Quite beyond the fate of Poland, the US and the USSR brought a different set of historical assumptions and ideological biases to international affairs.  To an extent, the Cold War developed a momentum of its own, as can be seen through a time line of the era.

Within that broad scope of time, a few key events stand out in contributing to the tensions between the United States and the Soviet Union:

bullet January 5, 1946: President Truman indicates that the US will not recognize future communist governments, since "I'm sick of babying the Soviets
bullet February 9, 1946: Before the Communist Party Congress, Stalin suggests that communism and capitalism were incompatible.
bullet February 22, 1946: George Kennan's Long Telegram, one of the most famous documents of the Cold War, contending that Russian behavior was determined by a "traditional and instinctive Russian sense of insecurity," and that "we have here a political force committed fanatically to the belief that with US there can be no permanent modus vivendi."
bullet March 5, 1946: Former British prime minister Winston Churchill, at Fulton, Missouri, declares that an "Iron Curtain" has descended on Europe.
bullet March 10, 1946: Truman demands Russia withdraw from Iran, which had been jointly occupied by the British and the Red Army during World War II, with no oil concessions and no annexation of Azerbaijan.
bullet September 12, 1946: Former Vice President and then Secretary of Commerce Henry Wallace delivers a Madison Square Garden speech announcing "the tougher we get with Russia, the tougher they will get with us"; he was forced to resign as Secretary of Commerce September 20.
bullet March 12, 1947: President Truman announces the Truman Doctrine, informing Congress, "I believe that it must be the policy of the United States to support free peoples who are resisting attempted subjugation by armed minorities or by outside pressures.
bullet June 5, 1947: Secretary of State George Marshall, in a commencement address at Harvard University, announces a package of economic assistance to aid in European recovery.
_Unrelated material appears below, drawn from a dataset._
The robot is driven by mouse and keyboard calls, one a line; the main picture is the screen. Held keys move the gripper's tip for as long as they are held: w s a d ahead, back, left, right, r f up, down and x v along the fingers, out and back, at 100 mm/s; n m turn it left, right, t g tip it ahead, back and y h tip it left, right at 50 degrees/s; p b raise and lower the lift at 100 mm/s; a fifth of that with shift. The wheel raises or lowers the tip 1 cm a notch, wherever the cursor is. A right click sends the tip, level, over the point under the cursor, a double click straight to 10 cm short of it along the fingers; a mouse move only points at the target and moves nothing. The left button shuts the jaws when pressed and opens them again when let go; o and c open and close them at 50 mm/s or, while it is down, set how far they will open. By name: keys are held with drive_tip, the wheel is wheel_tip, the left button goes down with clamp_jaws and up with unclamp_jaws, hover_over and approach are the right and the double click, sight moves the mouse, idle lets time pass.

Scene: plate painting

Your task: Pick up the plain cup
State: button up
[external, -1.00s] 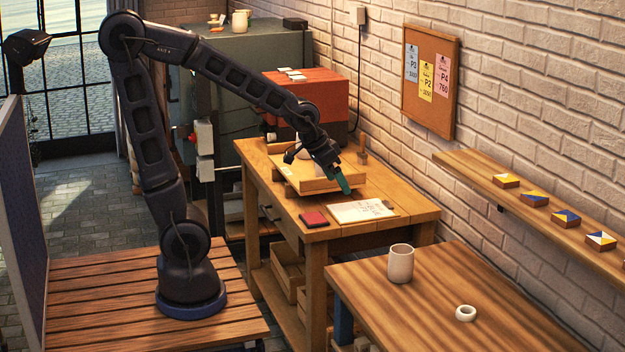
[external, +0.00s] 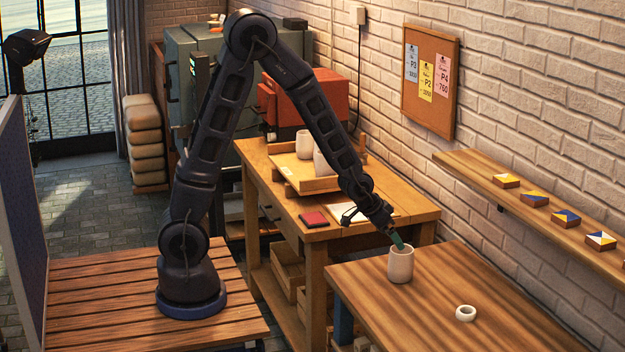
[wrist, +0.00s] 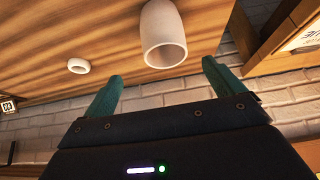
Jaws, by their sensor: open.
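A plain pale cup (external: 401,265) stands upright on the near wooden table (external: 450,310). In the wrist view the cup (wrist: 163,30) shows ahead of my fingers, its open mouth facing the camera. My gripper (external: 397,240) is at the cup's rim in the external view; I cannot tell there whether it touches. In the wrist view my gripper (wrist: 160,78) has its two green fingers spread apart with nothing between them, and the cup lies beyond their tips.
A small white ring (external: 465,313) lies on the same table, right of the cup. Behind, a workbench (external: 420,215) holds a wooden tray (external: 310,184) with more pale cups (external: 303,144). A wall shelf (external: 470,168) carries painted tiles. The near table's right part is clear.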

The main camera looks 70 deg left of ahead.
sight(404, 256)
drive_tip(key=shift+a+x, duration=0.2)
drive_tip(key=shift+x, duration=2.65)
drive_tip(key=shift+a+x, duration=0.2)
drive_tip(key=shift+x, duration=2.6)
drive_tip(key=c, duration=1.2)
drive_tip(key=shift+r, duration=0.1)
Though not "directed not against any country or doctrine but against hunger, poverty, desperation and chaos," the Marshall Plan further divides Europe into two spheres of influence.  For his efforts, Time named the secretary of state its "Man of the Year" for 1947.
bullet July 26, 1947: Congress passes the National Security Act, which creates a civilian Secretary of Defense (the first was James Forrestal), a National Security Council, a Central Intelligence Agency--but does not call for universal military training.
bullet February 25, 1948: Communists overthrow the government of Eduard Beneš in Czechoslovakia, the last democratic nation in the Soviet bloc.
bullet June 24, 1948: Further increasing tensions over Europe's future, the Soviets begin a blockade of the Western zones in occupied Berlin; the Allied powers would respond with an 11-month airlift to supply the beleaguered city.
bullet Apr. 4, 1949: The NATO treaty is signed.
bullet July 14, 1949: The USSR explodes its first atomic bomb.
bullet Oct. 1, 1949: The Communist Party completes its triumph in the Chinese Civil War, as Mao Zedong assumes power.